A lista é longa e estas diferenças lingüísticas jamais serão aplainadas. Não serão acentos, hífens ou tremas que unificarão as diferentes expressões do português. Reforma ortográfica significa adaptar todo o acervo literário de um país às novas regras. Se é para ser feita, que seja radical e não apenas cosmética. Digamos que facilitasse a manipulação da língua aos analfabetos. Mas seria então necessariamente antietimológica. E aí perderiam as pessoas cultas que gostam de ver numa palavra sua origem.

A quem aproveita o crime? A resposta está nesta nota, na Folha de São Paulo de hoje:

Os livros didáticos adaptados à reforma ortográfica só começarão a chegar às escolas públicas em 2010, mas, até o fim do próximo ano, os alunos deverão ter acesso a dicionários com as novas regras.

O Ministério da Educação vai renovar em 2009 todo o acervo de dicionários para os estudantes do ensino fundamental e médio -cerca de 8 milhões a 10 milhões de novos exemplares, segundo o FNDE (Fundo Nacional de Desenvolvimento da Educação). O acervo atenderá cerca de 37 milhões de alunos.

O FNDE estima gastar de R$ 70 milhões a R$ 90 milhões na compra dos dicionários. A alteração dos livros didáticos será feita de forma gradual até 2012. Em 2010, os estudantes da primeira a quinta série do ensino fundamental receberão os livros adaptados.

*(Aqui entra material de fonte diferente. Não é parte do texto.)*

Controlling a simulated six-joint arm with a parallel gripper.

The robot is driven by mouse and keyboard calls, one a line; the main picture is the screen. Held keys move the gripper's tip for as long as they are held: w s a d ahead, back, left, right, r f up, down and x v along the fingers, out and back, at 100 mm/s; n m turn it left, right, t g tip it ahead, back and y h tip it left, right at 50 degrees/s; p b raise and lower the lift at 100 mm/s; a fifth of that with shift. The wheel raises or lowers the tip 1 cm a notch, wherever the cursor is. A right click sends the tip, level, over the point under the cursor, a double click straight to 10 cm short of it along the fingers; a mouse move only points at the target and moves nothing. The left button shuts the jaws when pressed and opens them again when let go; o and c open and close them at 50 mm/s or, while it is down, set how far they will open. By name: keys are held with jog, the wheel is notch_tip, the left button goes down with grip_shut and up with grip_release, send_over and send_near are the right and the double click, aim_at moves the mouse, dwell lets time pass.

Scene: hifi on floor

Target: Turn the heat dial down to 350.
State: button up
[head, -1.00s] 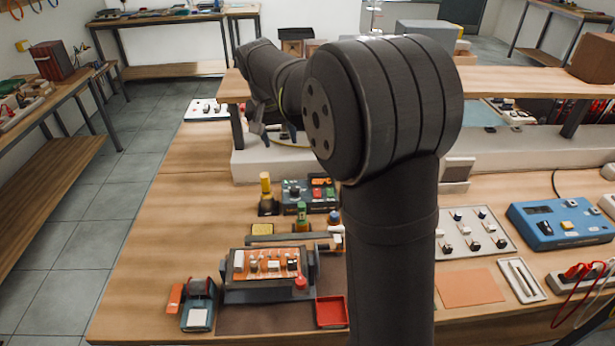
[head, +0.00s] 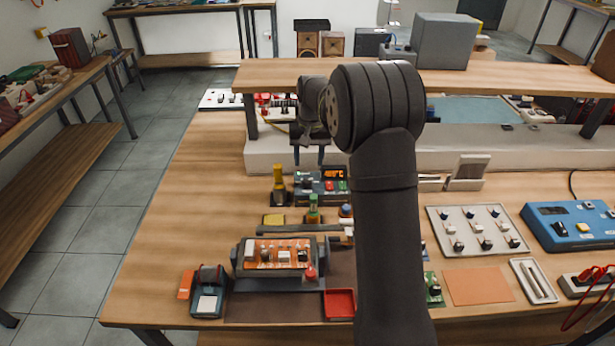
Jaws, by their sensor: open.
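The soldering station (head: 322,194) is a small dark box in the middle of the bench. Its lit orange display (head: 334,173) shows a number ending in °C, too small to read surely. A dark round heat dial (head: 307,181) sits on the left of its front, and red and green buttons sit to the right. My gripper (head: 309,162) is open and empty, fingers pointing down, just above and behind the station in the picture. Whether a finger touches the station, I cannot tell. My arm hides part of the bench to the right.
A circuit-board holder (head: 277,260), red tray (head: 340,303) and multimeter-like device (head: 208,297) lie nearer. A raised shelf (head: 270,77) runs behind. The bench's left is clear.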

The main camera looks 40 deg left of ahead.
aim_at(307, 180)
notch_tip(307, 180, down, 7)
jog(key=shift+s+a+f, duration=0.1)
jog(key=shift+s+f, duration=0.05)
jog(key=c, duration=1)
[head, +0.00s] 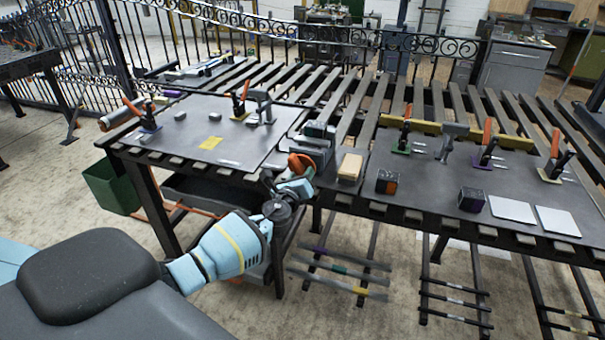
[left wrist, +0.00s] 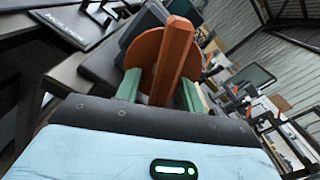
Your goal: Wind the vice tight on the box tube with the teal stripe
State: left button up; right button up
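The vice (head: 318,141) is a dark, greenish-grey block at the front edge of the bench, near its middle. Its orange handle (head: 301,163) faces my left gripper (head: 298,178). In the left wrist view the handle's orange bar (left wrist: 173,62) stands between the two green fingers of the left gripper (left wrist: 160,88), with an orange disc behind. A box tube with a teal stripe cannot be made out at the vice. My right gripper is not in view.
A wooden block (head: 350,167) and two dark cubes (head: 386,181) (head: 472,199) lie right of the vice. Two light plates (head: 512,209) lie farther right. Several orange-handled clamps stand on the bench (head: 440,185). Striped bars (head: 340,270) rest on low racks below. A green bin (head: 110,187) hangs left.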

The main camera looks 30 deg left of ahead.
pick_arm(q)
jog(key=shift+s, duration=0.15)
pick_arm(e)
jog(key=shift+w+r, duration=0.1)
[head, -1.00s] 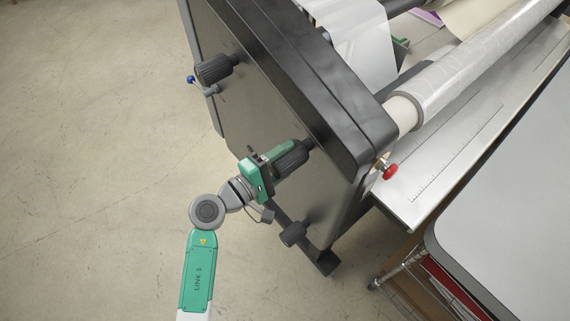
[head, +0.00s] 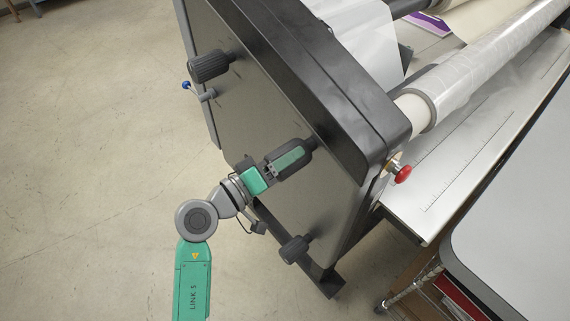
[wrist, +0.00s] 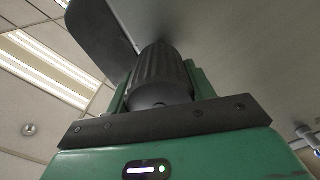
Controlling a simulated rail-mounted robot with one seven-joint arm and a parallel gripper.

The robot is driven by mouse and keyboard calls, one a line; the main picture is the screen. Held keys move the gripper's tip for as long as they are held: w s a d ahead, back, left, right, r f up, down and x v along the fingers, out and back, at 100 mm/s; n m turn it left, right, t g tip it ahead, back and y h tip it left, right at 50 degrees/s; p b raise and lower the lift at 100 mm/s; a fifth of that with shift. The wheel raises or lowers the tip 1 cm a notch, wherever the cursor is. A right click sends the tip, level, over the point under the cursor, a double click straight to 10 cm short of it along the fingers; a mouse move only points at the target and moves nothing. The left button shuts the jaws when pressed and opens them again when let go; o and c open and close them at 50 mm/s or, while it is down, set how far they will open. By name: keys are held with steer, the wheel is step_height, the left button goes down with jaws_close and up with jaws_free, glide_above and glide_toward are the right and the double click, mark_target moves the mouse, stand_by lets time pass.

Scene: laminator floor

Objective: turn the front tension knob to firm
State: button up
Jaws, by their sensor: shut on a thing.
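The front tension knob (head: 308,146) is a black ribbed cylinder on the dark side panel of the laminator, on the end nearer the red button. My gripper (head: 290,159) is shut on it, with one green finger lying along the side that faces the head camera. In the wrist view the knob (wrist: 160,75) sits between the two green fingers, its round end near the dark palm plate. Small marks on the panel by the knob are partly hidden and too small to read, so I cannot tell its setting.
A similar ribbed knob (head: 210,66) and a blue-tipped lever (head: 198,92) are at the panel's far end. A smaller dark knob (head: 294,249) is below my gripper. A red button (head: 402,174) is around the corner. Open floor (head: 90,170) lies left.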

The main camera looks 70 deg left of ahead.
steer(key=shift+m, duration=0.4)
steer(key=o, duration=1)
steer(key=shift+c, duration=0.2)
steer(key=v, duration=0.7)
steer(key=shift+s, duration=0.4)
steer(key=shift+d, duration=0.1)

Junte a isto a transposição de todo o acervo literário nacional, desde o santo dos santos - o Machadinho - até pedintes públicos como Lygia Fagundes Telles ou Ignácio de Loyola Brandão. O mundo editorial deve estar esfregando as mãos de contente. Multiplique isto pelo número de países lusófonos e você terá uma idéia da festança. Quanto a mim, desculpem-me editores e gramáticos, não aceito tal reforma. Pretendo continuar escrevendo como sempre escrevi.

E tem mais: a malsinada reforma não passa de um wishful thinking da burritzia brasileira. Portugal não a assumirá. Quem viver, verá.